## Requirements
Using the listing below, select the lines with the word "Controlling" and copy them.
--
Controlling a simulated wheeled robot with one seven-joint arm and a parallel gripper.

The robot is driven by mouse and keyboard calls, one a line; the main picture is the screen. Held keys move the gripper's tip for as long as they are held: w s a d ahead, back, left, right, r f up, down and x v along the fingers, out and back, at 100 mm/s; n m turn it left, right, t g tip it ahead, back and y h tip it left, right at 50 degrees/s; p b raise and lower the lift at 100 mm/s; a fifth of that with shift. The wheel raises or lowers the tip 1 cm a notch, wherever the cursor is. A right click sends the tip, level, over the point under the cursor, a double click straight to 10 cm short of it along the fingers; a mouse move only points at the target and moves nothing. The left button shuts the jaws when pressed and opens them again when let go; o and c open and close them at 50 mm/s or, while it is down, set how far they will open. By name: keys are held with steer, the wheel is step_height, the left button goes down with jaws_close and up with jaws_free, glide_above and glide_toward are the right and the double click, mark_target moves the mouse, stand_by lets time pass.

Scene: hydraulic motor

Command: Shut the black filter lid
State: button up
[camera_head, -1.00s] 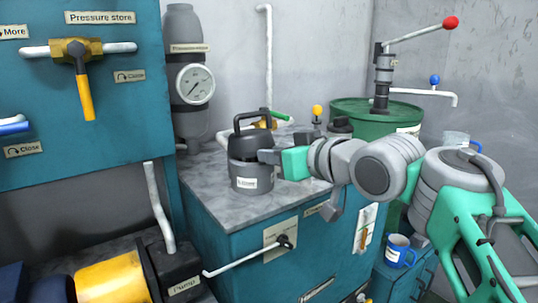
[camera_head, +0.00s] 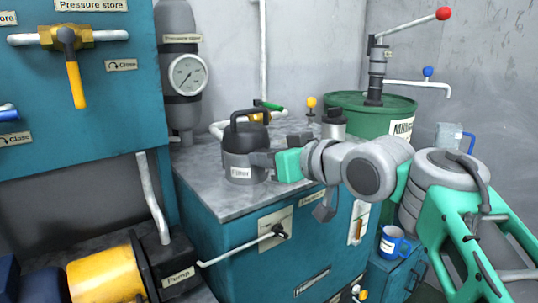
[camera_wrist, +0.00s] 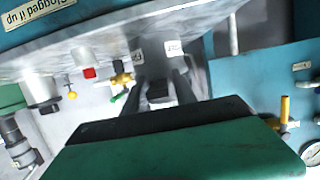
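The filter (camera_head: 240,172) is a grey, labelled canister on the cabinet top. Its black lid (camera_head: 243,141) with an arched handle sits over the canister; I cannot tell whether it is fully seated. My gripper (camera_head: 262,159) is at the right side of the filter, at about the height where lid and canister meet. It looks very close to the filter, and contact is unclear. In the wrist view my gripper's two dark fingers (camera_wrist: 167,75) stand apart, with a gap between them. That view does not clearly show the lid.
Behind the filter are a green-handled valve (camera_head: 268,106) and a yellow knob (camera_head: 311,102). A pressure gauge (camera_head: 187,76) is on the grey cylinder at the back. A green barrel (camera_head: 345,100) stands to the right. The grey worktop (camera_head: 215,203) is clear in front of the filter.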

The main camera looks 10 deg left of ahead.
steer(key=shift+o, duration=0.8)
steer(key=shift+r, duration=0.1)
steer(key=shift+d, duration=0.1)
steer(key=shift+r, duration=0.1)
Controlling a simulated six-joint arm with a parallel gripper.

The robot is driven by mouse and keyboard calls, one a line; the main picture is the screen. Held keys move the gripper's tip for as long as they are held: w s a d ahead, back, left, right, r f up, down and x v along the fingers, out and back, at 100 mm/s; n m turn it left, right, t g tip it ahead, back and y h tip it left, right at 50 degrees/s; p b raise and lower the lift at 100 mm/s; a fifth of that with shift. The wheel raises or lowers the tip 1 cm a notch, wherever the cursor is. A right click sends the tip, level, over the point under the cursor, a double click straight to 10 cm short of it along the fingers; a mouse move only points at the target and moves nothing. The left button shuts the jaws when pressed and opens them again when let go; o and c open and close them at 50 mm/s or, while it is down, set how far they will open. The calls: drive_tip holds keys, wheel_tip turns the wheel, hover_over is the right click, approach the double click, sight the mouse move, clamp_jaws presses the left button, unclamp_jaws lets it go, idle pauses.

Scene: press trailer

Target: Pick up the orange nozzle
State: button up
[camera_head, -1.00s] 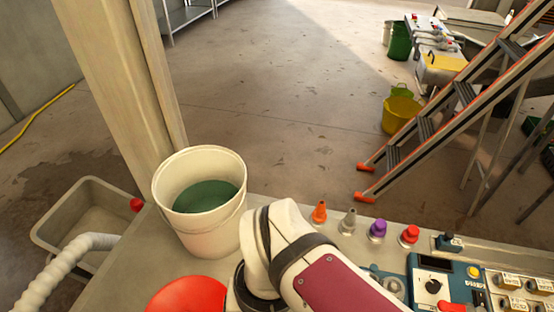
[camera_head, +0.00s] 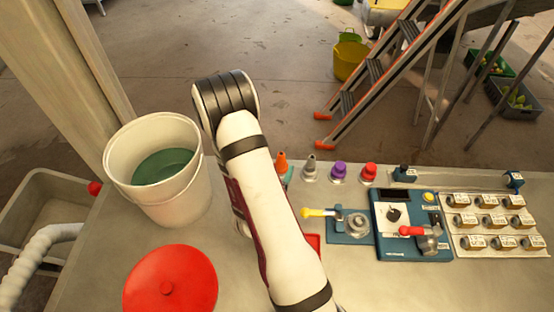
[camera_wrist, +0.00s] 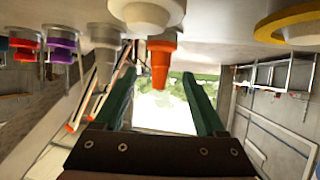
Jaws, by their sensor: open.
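The orange nozzle (camera_head: 281,162) stands upright on the bench, at the left end of a row of nozzles, just right of my arm. It also shows in the wrist view (camera_wrist: 160,65), where the picture is upside down. There my gripper (camera_wrist: 160,78) is open, with its two green fingers to the left and right of the nozzle in the picture. I cannot tell how far the nozzle reaches between them, and no contact is clear.
Close beside it stand a grey nozzle (camera_head: 310,168), a purple nozzle (camera_head: 338,172) and a red nozzle (camera_head: 369,173). A white bucket (camera_head: 190,195) with green liquid and a red lid (camera_head: 150,290) are on the left. A blue control panel (camera_head: 385,250) is on the right.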

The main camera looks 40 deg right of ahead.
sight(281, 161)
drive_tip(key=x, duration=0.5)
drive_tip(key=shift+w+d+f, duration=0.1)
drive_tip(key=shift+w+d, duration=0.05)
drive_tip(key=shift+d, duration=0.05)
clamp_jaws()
--
## Answer to the exercise
Controlling a simulated wheeled robot with one seven-joint arm and a parallel gripper.
Controlling a simulated six-joint arm with a parallel gripper.

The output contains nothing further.